▶ [Exercise]
Quote all of the entries word for word.
** Start Data provided **
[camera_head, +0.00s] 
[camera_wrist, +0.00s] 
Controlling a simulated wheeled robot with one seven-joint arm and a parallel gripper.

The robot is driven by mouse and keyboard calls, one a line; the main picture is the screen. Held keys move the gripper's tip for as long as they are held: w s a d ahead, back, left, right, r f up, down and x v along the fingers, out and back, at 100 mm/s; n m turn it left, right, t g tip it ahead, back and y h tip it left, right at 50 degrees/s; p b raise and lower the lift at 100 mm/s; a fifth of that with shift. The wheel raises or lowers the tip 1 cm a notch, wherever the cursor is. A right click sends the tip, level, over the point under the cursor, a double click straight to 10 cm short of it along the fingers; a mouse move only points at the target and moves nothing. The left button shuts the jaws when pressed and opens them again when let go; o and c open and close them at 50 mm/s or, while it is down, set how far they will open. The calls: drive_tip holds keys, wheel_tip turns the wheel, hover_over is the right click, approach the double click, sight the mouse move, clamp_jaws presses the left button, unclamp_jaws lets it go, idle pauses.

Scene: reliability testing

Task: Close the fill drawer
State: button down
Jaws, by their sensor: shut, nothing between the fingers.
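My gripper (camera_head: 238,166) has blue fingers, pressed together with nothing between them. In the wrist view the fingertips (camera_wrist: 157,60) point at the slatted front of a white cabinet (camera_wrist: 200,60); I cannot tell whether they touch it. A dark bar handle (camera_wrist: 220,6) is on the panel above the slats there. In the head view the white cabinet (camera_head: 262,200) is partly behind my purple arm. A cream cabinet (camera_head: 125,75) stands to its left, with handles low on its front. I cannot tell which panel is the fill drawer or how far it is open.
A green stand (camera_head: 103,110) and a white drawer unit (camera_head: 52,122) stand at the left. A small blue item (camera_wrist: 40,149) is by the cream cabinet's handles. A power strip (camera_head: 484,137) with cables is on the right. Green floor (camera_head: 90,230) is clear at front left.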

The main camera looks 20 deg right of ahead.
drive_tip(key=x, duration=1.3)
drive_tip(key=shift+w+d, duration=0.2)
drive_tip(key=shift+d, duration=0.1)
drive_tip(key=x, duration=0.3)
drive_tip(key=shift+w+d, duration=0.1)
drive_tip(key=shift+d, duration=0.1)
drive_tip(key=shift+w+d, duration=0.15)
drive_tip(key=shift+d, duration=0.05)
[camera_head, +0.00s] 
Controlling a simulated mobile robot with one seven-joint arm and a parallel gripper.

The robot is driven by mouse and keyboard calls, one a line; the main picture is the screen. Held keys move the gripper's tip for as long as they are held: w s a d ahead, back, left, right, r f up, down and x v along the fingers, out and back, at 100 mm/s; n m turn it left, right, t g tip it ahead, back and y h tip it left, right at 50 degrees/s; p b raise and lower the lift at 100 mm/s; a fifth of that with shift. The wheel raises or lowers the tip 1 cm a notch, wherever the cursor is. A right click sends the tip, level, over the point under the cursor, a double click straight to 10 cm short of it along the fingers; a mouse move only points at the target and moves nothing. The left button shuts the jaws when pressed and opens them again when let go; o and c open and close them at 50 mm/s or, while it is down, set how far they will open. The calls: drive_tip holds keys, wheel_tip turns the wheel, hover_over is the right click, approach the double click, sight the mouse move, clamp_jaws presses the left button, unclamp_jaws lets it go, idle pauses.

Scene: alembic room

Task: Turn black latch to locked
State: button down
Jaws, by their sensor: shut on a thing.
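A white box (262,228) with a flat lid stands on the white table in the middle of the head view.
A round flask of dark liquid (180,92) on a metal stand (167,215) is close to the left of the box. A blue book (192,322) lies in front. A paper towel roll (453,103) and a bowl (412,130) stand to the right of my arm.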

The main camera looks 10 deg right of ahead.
** End Data provided **
▶ [Task solution]
[camera_head, +0.00s] 
[camera_wrist, +0.00s] 
Controlling a simulated wheeled robot with one seven-joint arm and a parallel gripper.

The robot is driven by mouse and keyboard calls, one a line; the main picture is the screen. Held keys move the gripper's tip for as long as they are held: w s a d ahead, back, left, right, r f up, down and x v along the fingers, out and back, at 100 mm/s; n m turn it left, right, t g tip it ahead, back and y h tip it left, right at 50 degrees/s; p b raise and lower the lift at 100 mm/s; a fifth of that with shift. The wheel raises or lowers the tip 1 cm a notch, wherever the cursor is. A right click sends the tip, level, over the point under the cursor, a double click straight to 10 cm short of it along the fingers; a mouse move only points at the target and moves nothing. The left button shuts the jaws when pressed and opens them again when let go; o and c open and close them at 50 mm/s or, while it is down, set how far they will open. The calls: drive_tip holds keys, wheel_tip turns the wheel, hover_over is the right click, approach the double click, sight the mouse move, clamp_jaws presses the left button, unclamp_jaws lets it go, idle pauses.

Scene: reliability testing

Task: Close the fill drawer
State: button down
Jaws, by their sensor: shut, nothing between the fingers.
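My gripper (camera_head: 238,166) has blue fingers, pressed together with nothing between them. In the wrist view the fingertips (camera_wrist: 157,60) point at the slatted front of a white cabinet (camera_wrist: 200,60); I cannot tell whether they touch it. A dark bar handle (camera_wrist: 220,6) is on the panel above the slats there. In the head view the white cabinet (camera_head: 262,200) is partly behind my purple arm. A cream cabinet (camera_head: 125,75) stands to its left, with handles low on its front. I cannot tell which panel is the fill drawer or how far it is open.
A green stand (camera_head: 103,110) and a white drawer unit (camera_head: 52,122) stand at the left. A small blue item (camera_wrist: 40,149) is by the cream cabinet's handles. A power strip (camera_head: 484,137) with cables is on the right. Green floor (camera_head: 90,230) is clear at front left.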

The main camera looks 20 deg right of ahead.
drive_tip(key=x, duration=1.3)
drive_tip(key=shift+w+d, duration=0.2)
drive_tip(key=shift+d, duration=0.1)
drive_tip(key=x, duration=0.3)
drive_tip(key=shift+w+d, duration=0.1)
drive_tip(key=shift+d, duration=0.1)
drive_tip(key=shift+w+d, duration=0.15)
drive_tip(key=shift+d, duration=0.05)
[camera_head, +0.00s] 
Controlling a simulated mobile robot with one seven-joint arm and a parallel gripper.

The robot is driven by mouse and keyboard calls, one a line; the main picture is the screen. Held keys move the gripper's tip for as long as they are held: w s a d ahead, back, left, right, r f up, down and x v along the fingers, out and back, at 100 mm/s; n m turn it left, right, t g tip it ahead, back and y h tip it left, right at 50 degrees/s; p b raise and lower the lift at 100 mm/s; a fifth of that with shift. The wheel raises or lowers the tip 1 cm a notch, wherever the cursor is. A right click sends the tip, level, over the point under the cursor, a double click straight to 10 cm short of it along the fingers; a mouse move only points at the target and moves nothing. The left button shuts the jaws when pressed and opens them again when let go; o and c open and close them at 50 mm/s or, while it is down, set how far they will open. The calls: drive_tip holds keys, wheel_tip turns the wheel, hover_over is the right click, approach the double click, sight the mouse move, clamp_jaws presses the left button, unclamp_jaws lets it go, idle pauses.

Scene: alembic room

Task: Turn black latch to locked
State: button down
Jaws, by their sensor: shut on a thing.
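A white box (262,228) with a flat lid stands on the white table in the middle of the head view.
A round flask of dark liquid (180,92) on a metal stand (167,215) is close to the left of the box. A blue book (192,322) lies in front. A paper towel roll (453,103) and a bowl (412,130) stand to the right of my arm.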

The main camera looks 10 deg right of ahead.

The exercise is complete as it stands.